With reference to FIGS. 12 and 20, the routine for finding the best correlation at the current designated note is shown and referenced by 4272.

When low and high frequencies exist concurrently in a wave file, the lower frequencies often obscure the higher frequencies so that they may be detectable using the correlation score process.

The solution is to employ digital filtering to remove the lower frequencies 427112. Different filters are combined to attenuate lower frequencies as much as possible with a minimum of cascading and extra samples that need to be examined before and after the sample window. The formulae are shown on FIG. 22. Filter A (typically called a low-pass filter) is set with the center frequency one octave below (half) the frequency we are interested in detecting. Filter B (typically called a high-pass filter) is set with the center frequency at the frequency we are interested in detecting. The center frequencies are set by changing the apparent sample rate by adjusting the sample interval between the three samples used as inputs for each iteration of the formulae. By combining the two filters algebraically according to the following equation, the best of both filters is obtained:

Z.sub.n =(-X.sub.n-3L +2X.sub.n-2L -3X.sub.n-L +4X.sub.n -3X.sub.n+L +2X.sub.n+2L -X.sub.n+3L) /16.

where:

x=set of samples in the current sample window before filtering;

n=member within the set of samples;

L=sample rate/frequency/2; and

Z=set of samples in the current sample window after filtering.

Correlation scoring is performed on the resulting waveform. The individual and combined frequency response curves are shown in FIG. 22.

For each frequency examined when compared to the aggregate wave form, a series of calculations are done where selected sine waves are subtracted from the sample aggregate wave form. When making these calculations, the amplitude and phase of the sine wave are shifted to determine at which point the best score may be obtained.

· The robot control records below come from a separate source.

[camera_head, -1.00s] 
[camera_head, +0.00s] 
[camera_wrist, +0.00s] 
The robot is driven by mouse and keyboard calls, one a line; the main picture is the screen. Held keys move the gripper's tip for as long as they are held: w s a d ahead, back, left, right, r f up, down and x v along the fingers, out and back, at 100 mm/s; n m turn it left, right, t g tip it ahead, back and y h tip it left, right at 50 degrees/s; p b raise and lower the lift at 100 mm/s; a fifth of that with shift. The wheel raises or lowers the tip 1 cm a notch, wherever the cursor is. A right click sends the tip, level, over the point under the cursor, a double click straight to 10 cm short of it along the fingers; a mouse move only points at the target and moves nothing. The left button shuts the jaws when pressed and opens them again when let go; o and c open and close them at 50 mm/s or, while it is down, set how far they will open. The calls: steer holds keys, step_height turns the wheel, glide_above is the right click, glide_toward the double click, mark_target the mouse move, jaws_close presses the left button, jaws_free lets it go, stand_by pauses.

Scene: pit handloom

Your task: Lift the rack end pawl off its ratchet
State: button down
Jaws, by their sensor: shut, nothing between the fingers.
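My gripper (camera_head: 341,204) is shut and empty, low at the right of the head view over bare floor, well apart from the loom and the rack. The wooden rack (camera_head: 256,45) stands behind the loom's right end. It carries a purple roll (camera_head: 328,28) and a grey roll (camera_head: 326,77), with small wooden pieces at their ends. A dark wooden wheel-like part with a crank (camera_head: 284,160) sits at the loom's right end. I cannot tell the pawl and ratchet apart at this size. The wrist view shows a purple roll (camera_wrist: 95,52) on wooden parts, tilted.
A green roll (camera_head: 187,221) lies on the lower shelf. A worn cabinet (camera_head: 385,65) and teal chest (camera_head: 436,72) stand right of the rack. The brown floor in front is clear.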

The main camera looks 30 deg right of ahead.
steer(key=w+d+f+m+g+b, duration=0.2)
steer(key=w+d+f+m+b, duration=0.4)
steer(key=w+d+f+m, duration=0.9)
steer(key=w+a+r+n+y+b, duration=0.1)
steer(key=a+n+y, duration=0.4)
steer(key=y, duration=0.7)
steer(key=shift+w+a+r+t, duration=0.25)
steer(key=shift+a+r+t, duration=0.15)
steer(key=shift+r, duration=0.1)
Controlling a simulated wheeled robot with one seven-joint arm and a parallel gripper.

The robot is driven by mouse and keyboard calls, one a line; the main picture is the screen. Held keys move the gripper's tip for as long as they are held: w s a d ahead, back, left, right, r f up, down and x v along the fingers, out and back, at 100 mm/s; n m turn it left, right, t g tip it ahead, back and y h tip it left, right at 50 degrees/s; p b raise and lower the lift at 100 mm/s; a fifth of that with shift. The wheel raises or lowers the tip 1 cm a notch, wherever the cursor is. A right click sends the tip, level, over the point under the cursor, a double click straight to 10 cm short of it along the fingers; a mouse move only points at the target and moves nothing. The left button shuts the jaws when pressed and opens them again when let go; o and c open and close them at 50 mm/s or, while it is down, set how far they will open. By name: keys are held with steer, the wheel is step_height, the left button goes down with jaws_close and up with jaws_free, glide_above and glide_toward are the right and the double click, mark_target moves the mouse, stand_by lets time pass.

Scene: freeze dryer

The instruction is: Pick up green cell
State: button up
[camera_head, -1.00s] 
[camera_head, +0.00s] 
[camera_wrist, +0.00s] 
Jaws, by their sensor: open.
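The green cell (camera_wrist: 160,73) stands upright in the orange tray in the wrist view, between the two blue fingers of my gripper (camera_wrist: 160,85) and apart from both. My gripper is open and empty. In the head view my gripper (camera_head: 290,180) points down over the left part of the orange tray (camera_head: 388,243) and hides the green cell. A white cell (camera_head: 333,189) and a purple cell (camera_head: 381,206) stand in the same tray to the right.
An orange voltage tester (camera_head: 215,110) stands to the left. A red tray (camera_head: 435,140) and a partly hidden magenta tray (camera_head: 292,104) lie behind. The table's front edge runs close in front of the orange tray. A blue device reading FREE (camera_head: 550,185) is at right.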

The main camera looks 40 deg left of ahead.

First, initialization occurs at 42721. The initialization routine 42721 sets the current amplitude to zero, sets the current amplitude polarity to positive, and sets the amplitude increment to that specified in the profile 13. It also sets the current phase to zero, the current phase polarity to positive, the phase increment to the quarter wave value from the correlation-finding values table corresponding to the current note divided by the phase increment specified in the profile 13. Next, the correlation is calculated at 42722. To calculate the correlation value, each value from the sine wave table corresponding to the current note is shifted by the current phase and multiplied by the current amplitude. It is then subtracted from the corresponding value in the current sample window and the difference is squared. The results for each pair of values are summed together. When the aggregate window is compared to a sine wave at a particular amplitude and phase, pairs of samples can be skipped by setting a buffer increment. For example, if the sample buffer size is 10,000 and the buffer increment is set to 2, only 5000 pairs of samples would actually be compared. This speeds the calculation and improves accuracy. Skipping samples reduces the effective sample rate. The buffer increment can be set manually in the profile, otherwise it is set automatically. The maximum allowable buffer increment is set to the integer that would result in the lowest Nyquist frequency (sample rate divided by 2) that is not lower than the frequency of the highest note in the note range. For example, if the sample rate is 8,000 Hz and the frequency of the highest note is 700 Hz, the maximum buffer increment would be 5. This value would reduce the effective sample rate to 1600 Hz, resulting in a Nyquist frequency of 800 Hz, just above 700 Hz. By default, the buffer increment is set halfway between this maximum and the minimum of 1.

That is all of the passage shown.